Le Père Peter Bisson, SJ, (au centre à gauche) prend la parole lors d’une discussion sur l’histoire des pensionnats aux côtés de partenaires autochtones. Photo : Michael Swan de The Catholic Register

Quelle a été la participation des jésuites au processus de réconciliation entre l’Église catholique et les peuples autochtones au Canada ?
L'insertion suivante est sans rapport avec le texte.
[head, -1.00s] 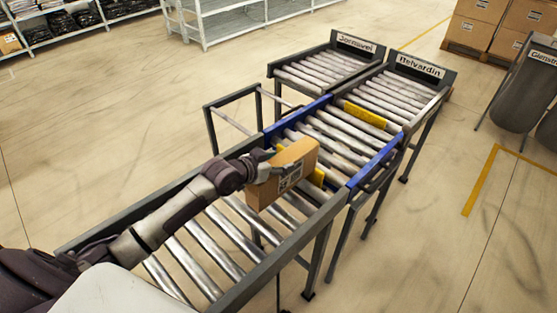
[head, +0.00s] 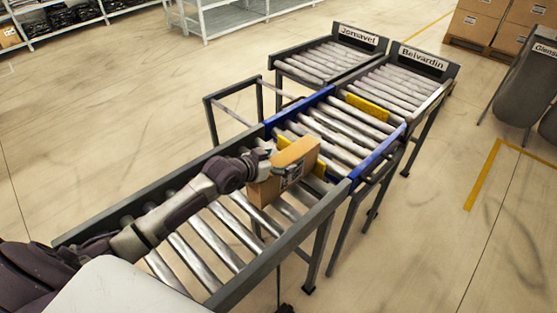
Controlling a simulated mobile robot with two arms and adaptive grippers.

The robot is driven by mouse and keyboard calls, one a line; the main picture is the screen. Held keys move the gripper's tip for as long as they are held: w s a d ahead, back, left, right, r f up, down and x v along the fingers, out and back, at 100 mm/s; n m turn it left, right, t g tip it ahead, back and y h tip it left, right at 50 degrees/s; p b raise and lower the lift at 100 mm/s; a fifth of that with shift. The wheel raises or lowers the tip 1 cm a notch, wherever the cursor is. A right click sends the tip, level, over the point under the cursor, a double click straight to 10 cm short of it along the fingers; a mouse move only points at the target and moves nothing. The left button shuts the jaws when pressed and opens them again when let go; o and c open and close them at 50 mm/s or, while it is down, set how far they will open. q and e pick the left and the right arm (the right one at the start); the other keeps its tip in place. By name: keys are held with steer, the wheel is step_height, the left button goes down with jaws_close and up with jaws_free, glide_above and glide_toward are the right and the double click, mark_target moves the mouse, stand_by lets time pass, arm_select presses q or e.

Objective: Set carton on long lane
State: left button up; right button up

Nous avons d’abord eu notre propre réconciliation, entamée entre les jésuites et les Autochtones. Le rôle des jésuites dans la réconciliation entre l’Église au Canada et les Autochtones est, je dirais, un rôle d’exemple. Avec des exceptions, les évêques comme groupe ont eu beaucoup de retard avant de vraiment commencer un processus de réconciliation. Les jésuites ont probablement été un exemple – pas nécessairement un exemple à suivre, toutefois. Mais nous nous sommes excusés, nous avons payé des indemnisations, et nos relations avec certains groupes autochtones en sont sorties approfondies et élargies. Présenter ses excuses et essayer de se réconcilier va faire mal, mais cela en vaut la peine.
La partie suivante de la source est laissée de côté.